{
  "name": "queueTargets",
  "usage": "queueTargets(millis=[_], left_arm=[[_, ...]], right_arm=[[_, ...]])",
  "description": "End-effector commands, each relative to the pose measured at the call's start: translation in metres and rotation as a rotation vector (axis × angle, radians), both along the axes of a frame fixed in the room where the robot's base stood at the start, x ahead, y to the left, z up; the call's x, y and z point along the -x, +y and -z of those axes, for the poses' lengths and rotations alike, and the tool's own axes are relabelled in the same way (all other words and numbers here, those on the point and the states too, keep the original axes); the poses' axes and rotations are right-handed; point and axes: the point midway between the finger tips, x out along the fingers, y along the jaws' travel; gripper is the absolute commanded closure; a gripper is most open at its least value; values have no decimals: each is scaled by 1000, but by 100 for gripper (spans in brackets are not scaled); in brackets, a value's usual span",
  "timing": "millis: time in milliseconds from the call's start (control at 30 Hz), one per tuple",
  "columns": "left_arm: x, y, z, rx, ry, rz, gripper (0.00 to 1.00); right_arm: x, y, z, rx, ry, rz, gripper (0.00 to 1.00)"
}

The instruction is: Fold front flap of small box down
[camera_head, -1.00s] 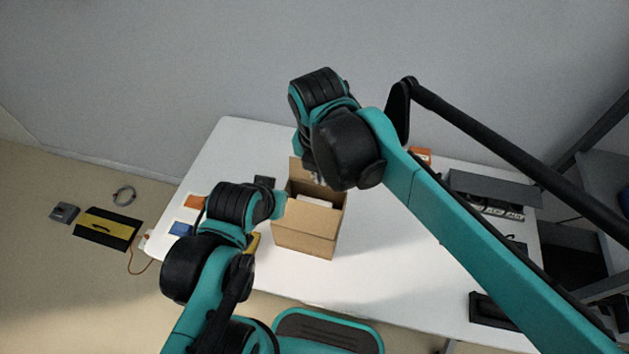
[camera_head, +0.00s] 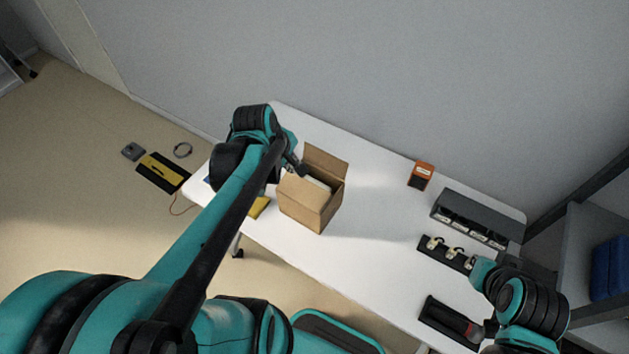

▶ [What you need to do]:
Reproduce every line exactly and omit all pictures.

▶ [Completed task]:
{
  "name": "queueTargets",
  "usage": "queueTargets(millis=[_], left_arm=[[_, ...]], right_arm=[[_, ...]])",
  "description": "End-effector commands, each relative to the pose measured at the call's start: translation in metres and rotation as a rotation vector (axis × angle, radians), both along the axes of a frame fixed in the room where the robot's base stood at the start, x ahead, y to the left, z up; the call's x, y and z point along the -x, +y and -z of those axes, for the poses' lengths and rotations alike, and the tool's own axes are relabelled in the same way (all other words and numbers here, those on the point and the states too, keep the original axes); the poses' axes and rotations are right-handed; point and axes: the point midway between the finger tips, x out along the fingers, y along the jaws' travel; gripper is the absolute commanded closure; a gripper is most open at its least value; values have no decimals: each is scaled by 1000, but by 100 for gripper (spans in brackets are not scaled); in brackets, a value's usual span",
  "timing": "millis: time in milliseconds from the call's start (control at 30 Hz), one per tuple",
  "columns": "left_arm: x, y, z, rx, ry, rz, gripper (0.00 to 1.00); right_arm: x, y, z, rx, ry, rz, gripper (0.00 to 1.00)"
}

The instruction is: Fold front flap of small box down
[camera_head, -1.00s] 
[camera_head, +0.00s] 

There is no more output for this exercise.